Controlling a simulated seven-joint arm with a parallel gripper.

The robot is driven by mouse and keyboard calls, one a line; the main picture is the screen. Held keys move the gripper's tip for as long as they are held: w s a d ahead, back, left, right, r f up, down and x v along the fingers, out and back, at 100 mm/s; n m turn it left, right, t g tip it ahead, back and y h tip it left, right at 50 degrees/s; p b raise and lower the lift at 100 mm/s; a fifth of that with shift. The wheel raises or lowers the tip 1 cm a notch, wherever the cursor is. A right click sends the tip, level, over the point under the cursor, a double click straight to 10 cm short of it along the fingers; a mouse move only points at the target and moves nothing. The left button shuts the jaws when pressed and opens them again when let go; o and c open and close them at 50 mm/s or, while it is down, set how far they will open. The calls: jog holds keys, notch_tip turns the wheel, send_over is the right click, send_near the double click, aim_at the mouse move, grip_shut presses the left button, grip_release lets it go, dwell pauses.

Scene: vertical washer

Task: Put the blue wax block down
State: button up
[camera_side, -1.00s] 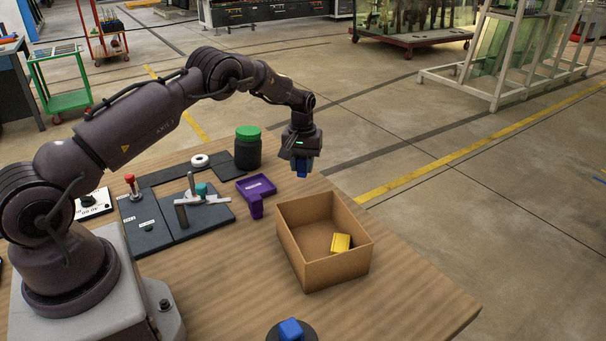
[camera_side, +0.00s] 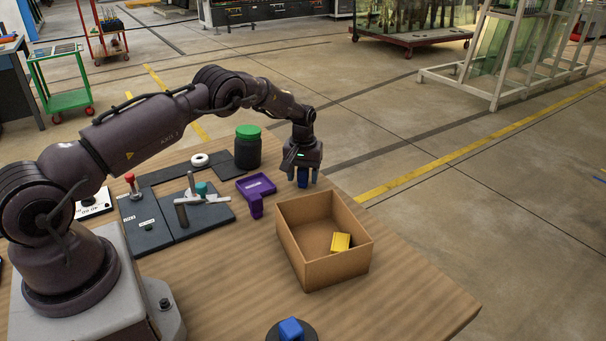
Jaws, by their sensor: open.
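A blue block (camera_side: 303,177) is between the fingers of my gripper (camera_side: 302,180), near the table's far right edge. The fingers are apart, one on each side of it. The block appears to rest on the table, though its underside is hard to make out. Another blue block (camera_side: 291,329) sits on a dark round base at the bottom of the picture, partly cut off by the frame edge.
An open cardboard box (camera_side: 312,267) with a yellow block (camera_side: 341,242) inside stands right of centre. A purple tray (camera_side: 257,187) and a dark jar with a green lid (camera_side: 248,147) are left of my gripper. A grey fixture plate (camera_side: 190,218) lies further left. The front right tabletop is clear.

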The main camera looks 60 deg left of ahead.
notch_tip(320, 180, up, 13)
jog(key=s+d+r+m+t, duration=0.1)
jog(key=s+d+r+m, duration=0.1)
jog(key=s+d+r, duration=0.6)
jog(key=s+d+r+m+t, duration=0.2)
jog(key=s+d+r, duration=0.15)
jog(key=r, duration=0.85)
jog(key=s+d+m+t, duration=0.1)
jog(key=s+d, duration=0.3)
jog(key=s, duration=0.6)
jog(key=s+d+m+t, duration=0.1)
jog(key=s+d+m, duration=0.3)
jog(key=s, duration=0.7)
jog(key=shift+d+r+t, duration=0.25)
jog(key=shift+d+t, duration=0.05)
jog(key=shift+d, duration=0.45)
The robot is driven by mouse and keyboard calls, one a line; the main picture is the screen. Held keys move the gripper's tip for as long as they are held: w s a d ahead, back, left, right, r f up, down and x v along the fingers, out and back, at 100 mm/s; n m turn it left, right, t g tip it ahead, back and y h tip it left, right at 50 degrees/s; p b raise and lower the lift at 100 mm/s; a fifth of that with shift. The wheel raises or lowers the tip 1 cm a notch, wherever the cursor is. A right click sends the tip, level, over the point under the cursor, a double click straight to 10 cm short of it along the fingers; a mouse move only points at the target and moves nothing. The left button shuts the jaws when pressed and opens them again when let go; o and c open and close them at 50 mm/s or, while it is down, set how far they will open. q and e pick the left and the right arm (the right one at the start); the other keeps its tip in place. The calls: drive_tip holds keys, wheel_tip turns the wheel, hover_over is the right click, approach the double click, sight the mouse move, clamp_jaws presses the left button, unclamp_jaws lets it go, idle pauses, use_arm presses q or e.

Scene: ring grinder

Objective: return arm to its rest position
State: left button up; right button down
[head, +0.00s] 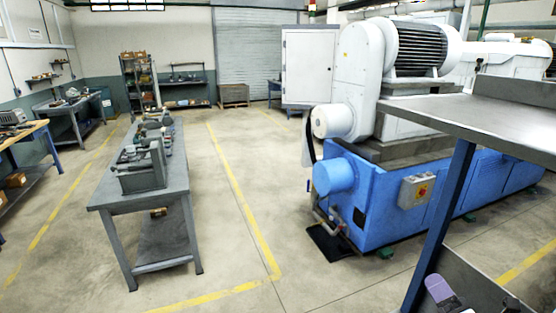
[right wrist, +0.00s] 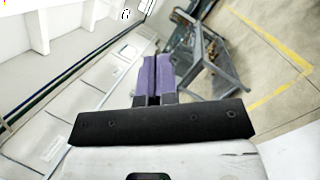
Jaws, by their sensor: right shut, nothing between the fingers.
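My right gripper (head: 438,288) shows only partly at the bottom right edge of the head view, low beside the dark leg of a metal table. In the right wrist view my right gripper's two purple fingers (right wrist: 156,76) lie side by side, shut, with nothing between them. They stick out past a black plate and point out over the room. My left gripper is in neither view.
A metal-topped table (head: 480,105) stands close on the right, with a lower shelf (head: 468,281). The blue and white grinder (head: 400,215) stands behind it. A grey workbench (head: 120,195) with tools is at left. Bare floor (head: 215,190) lies between.

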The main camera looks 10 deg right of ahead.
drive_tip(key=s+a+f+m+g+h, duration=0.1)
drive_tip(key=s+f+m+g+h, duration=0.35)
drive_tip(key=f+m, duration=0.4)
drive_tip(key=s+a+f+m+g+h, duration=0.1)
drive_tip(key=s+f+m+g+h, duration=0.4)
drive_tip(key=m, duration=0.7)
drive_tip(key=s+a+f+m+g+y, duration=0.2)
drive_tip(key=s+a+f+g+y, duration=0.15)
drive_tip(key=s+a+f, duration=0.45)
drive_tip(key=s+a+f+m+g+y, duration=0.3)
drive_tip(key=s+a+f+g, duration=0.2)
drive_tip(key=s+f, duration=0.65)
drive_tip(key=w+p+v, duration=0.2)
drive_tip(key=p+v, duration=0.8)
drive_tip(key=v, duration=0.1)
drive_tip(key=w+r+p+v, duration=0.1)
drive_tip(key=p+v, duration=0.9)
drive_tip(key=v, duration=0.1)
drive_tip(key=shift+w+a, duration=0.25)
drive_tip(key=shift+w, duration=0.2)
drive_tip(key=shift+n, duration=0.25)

* Given instruction: Except for the pictures, copy every line of the records above exactly.

* Full output:
Controlling a simulated seven-joint arm with a parallel gripper.

The robot is driven by mouse and keyboard calls, one a line; the main picture is the screen. Held keys move the gripper's tip for as long as they are held: w s a d ahead, back, left, right, r f up, down and x v along the fingers, out and back, at 100 mm/s; n m turn it left, right, t g tip it ahead, back and y h tip it left, right at 50 degrees/s; p b raise and lower the lift at 100 mm/s; a fifth of that with shift. The wheel raises or lowers the tip 1 cm a notch, wherever the cursor is. A right click sends the tip, level, over the point under the cursor, a double click straight to 10 cm short of it along the fingers; a mouse move only points at the target and moves nothing. The left button shuts the jaws when pressed and opens them again when let go; o and c open and close them at 50 mm/s or, while it is down, set how far they will open. The calls: jog holds keys, notch_tip turns the wheel, send_over is the right click, send_near the double click, aim_at the mouse move, grip_shut presses the left button, grip_release lets it go, dwell pauses.

Scene: vertical washer

Task: Put the blue wax block down
State: button up
[camera_side, -1.00s] 
[camera_side, +0.00s] 
Jaws, by their sensor: open.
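A blue block (camera_side: 303,177) is between the fingers of my gripper (camera_side: 302,180), near the table's far right edge. The fingers are apart, one on each side of it. The block appears to rest on the table, though its underside is hard to make out. Another blue block (camera_side: 291,329) sits on a dark round base at the bottom of the picture, partly cut off by the frame edge.
An open cardboard box (camera_side: 312,267) with a yellow block (camera_side: 341,242) inside stands right of centre. A purple tray (camera_side: 257,187) and a dark jar with a green lid (camera_side: 248,147) are left of my gripper. A grey fixture plate (camera_side: 190,218) lies further left. The front right tabletop is clear.

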The main camera looks 60 deg left of ahead.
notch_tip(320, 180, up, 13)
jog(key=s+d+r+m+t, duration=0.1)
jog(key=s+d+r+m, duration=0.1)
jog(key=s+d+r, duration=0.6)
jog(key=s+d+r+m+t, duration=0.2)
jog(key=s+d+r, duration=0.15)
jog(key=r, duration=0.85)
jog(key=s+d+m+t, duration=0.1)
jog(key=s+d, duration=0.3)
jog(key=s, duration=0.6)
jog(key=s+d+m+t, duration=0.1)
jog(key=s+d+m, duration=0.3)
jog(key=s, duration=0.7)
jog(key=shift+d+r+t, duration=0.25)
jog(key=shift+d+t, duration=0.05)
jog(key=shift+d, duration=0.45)
The robot is driven by mouse and keyboard calls, one a line; the main picture is the screen. Held keys move the gripper's tip for as long as they are held: w s a d ahead, back, left, right, r f up, down and x v along the fingers, out and back, at 100 mm/s; n m turn it left, right, t g tip it ahead, back and y h tip it left, right at 50 degrees/s; p b raise and lower the lift at 100 mm/s; a fifth of that with shift. The wheel raises or lowers the tip 1 cm a notch, wherever the cursor is. A right click sends the tip, level, over the point under the cursor, a double click straight to 10 cm short of it along the fingers; a mouse move only points at the target and moves nothing. The left button shuts the jaws when pressed and opens them again when let go; o and c open and close them at 50 mm/s or, while it is down, set how far they will open. q and e pick the left and the right arm (the right one at the start); the other keeps its tip in place. The calls: drive_tip holds keys, wheel_tip turns the wheel, hover_over is the right click, approach the double click, sight the mouse move, clamp_jaws presses the left button, unclamp_jaws lets it go, idle pauses, use_arm presses q or e.

Scene: ring grinder

Objective: return arm to its rest position
State: left button up; right button down
[head, +0.00s] 
[right wrist, +0.00s] 
Jaws, by their sensor: right shut, nothing between the fingers.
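My right gripper (head: 438,288) shows only partly at the bottom right edge of the head view, low beside the dark leg of a metal table. In the right wrist view my right gripper's two purple fingers (right wrist: 156,76) lie side by side, shut, with nothing between them. They stick out past a black plate and point out over the room. My left gripper is in neither view.
A metal-topped table (head: 480,105) stands close on the right, with a lower shelf (head: 468,281). The blue and white grinder (head: 400,215) stands behind it. A grey workbench (head: 120,195) with tools is at left. Bare floor (head: 215,190) lies between.

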The main camera looks 10 deg right of ahead.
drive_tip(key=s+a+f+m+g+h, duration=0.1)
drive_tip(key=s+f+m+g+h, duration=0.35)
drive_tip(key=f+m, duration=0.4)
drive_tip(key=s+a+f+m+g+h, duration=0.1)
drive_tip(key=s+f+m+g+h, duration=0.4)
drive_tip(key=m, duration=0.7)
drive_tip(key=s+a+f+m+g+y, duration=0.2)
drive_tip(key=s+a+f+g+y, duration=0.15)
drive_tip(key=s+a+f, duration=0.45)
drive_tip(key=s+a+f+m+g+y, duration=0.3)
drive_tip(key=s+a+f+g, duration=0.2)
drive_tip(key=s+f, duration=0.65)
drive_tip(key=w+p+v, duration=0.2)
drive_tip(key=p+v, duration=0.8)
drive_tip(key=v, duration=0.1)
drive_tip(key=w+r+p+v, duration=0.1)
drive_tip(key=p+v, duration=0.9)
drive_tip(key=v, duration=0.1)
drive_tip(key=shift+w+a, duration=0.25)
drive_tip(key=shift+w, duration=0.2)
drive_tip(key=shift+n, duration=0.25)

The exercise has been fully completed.